To do: Go through the records below line by line, counting those that contain the word "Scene"; answer with the count only.

Dataset records:

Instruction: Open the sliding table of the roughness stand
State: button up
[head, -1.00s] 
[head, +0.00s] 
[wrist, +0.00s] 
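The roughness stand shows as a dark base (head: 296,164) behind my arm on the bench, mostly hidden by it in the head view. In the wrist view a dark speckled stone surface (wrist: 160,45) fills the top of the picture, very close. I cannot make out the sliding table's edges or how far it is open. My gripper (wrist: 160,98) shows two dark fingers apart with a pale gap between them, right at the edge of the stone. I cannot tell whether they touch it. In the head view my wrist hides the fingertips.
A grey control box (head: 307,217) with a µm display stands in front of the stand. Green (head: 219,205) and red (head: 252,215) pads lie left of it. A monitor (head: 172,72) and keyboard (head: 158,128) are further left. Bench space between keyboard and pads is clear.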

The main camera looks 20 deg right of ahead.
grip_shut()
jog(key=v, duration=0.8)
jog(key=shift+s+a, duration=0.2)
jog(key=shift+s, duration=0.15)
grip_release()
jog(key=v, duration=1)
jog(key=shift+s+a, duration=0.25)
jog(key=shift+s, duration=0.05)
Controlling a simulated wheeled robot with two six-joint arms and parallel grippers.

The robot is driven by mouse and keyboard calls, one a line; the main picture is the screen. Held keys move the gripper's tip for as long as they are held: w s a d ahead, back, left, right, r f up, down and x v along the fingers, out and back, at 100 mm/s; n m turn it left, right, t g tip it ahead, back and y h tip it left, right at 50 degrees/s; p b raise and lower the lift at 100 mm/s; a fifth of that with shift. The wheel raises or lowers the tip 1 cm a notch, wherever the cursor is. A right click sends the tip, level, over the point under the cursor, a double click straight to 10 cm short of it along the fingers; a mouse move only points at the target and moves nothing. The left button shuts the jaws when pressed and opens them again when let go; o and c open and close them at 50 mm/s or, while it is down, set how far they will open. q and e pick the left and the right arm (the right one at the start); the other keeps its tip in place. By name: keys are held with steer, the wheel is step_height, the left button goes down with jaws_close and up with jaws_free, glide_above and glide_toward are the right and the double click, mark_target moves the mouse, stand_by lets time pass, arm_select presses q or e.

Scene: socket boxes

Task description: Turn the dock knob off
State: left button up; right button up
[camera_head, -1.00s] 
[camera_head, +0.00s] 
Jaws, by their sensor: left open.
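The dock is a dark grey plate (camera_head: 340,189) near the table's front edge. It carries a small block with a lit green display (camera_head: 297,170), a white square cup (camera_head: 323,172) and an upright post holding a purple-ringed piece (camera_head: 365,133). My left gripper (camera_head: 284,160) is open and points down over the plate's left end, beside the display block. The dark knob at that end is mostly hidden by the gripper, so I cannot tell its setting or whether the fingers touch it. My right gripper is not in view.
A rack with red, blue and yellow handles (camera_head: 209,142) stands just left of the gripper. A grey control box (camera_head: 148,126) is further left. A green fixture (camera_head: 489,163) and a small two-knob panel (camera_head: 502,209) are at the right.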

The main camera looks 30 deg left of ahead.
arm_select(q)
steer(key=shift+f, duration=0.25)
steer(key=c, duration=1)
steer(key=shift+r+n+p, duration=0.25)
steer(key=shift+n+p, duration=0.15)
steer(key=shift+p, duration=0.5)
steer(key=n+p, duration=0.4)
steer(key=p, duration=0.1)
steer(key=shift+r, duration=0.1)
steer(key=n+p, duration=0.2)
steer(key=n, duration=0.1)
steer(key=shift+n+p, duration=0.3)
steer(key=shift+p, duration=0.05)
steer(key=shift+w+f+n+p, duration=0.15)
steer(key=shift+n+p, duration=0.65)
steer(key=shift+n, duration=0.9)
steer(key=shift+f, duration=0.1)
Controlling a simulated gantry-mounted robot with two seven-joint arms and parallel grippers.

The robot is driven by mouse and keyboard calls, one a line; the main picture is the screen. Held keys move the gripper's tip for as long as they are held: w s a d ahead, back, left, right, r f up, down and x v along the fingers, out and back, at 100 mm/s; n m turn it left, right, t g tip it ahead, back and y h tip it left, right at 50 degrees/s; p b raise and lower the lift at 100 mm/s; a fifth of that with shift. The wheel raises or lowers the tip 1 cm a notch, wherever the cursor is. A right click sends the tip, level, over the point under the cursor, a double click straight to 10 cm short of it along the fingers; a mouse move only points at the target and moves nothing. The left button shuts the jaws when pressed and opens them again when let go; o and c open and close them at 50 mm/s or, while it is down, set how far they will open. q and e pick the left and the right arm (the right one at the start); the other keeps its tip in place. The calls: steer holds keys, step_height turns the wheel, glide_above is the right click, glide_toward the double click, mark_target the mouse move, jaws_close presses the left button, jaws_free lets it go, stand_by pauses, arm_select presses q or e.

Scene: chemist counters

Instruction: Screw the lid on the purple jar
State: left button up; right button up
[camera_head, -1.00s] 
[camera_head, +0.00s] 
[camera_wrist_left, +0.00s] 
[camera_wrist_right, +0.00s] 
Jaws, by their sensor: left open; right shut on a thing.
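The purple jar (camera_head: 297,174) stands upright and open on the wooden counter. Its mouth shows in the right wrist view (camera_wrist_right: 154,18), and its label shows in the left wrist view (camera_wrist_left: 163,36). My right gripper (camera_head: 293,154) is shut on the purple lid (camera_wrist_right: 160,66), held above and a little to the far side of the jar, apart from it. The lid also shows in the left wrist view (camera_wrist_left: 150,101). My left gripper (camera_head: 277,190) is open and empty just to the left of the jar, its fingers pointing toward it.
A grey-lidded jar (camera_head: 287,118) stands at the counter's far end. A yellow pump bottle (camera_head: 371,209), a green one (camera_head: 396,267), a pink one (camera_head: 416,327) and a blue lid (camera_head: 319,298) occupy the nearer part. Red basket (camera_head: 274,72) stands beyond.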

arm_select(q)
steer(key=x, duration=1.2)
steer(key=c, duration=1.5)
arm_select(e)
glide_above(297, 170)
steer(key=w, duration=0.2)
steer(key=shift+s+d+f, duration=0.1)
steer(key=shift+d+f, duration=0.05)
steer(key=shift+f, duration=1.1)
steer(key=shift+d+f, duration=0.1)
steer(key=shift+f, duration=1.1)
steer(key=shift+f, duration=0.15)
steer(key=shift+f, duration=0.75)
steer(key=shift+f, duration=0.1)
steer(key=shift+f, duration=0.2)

Solved problem: 2